§ **What to do**
Everything from the line containing "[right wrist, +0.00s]" through the last line of the data below is to be retyped exactly, apart from the pictures.

>>>>>

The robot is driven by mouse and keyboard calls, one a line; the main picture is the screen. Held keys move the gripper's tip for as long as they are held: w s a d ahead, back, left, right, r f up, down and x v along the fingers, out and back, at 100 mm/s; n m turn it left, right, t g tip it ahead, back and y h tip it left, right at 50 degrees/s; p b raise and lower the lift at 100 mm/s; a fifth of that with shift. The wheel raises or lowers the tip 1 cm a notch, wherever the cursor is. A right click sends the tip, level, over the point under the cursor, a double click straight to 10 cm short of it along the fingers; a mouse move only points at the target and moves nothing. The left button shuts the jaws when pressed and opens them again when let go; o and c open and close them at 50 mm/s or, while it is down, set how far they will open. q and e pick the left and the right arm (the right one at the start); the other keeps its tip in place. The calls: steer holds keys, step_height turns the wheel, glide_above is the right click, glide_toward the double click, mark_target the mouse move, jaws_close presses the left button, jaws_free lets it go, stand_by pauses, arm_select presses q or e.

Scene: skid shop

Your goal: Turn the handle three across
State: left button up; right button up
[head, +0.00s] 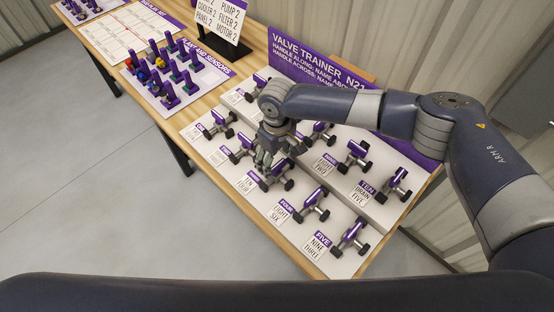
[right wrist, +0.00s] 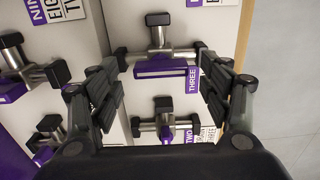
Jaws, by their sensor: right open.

<<<<<

§ **Result of the exercise**
[right wrist, +0.00s] 
Jaws, by their sensor: right open.

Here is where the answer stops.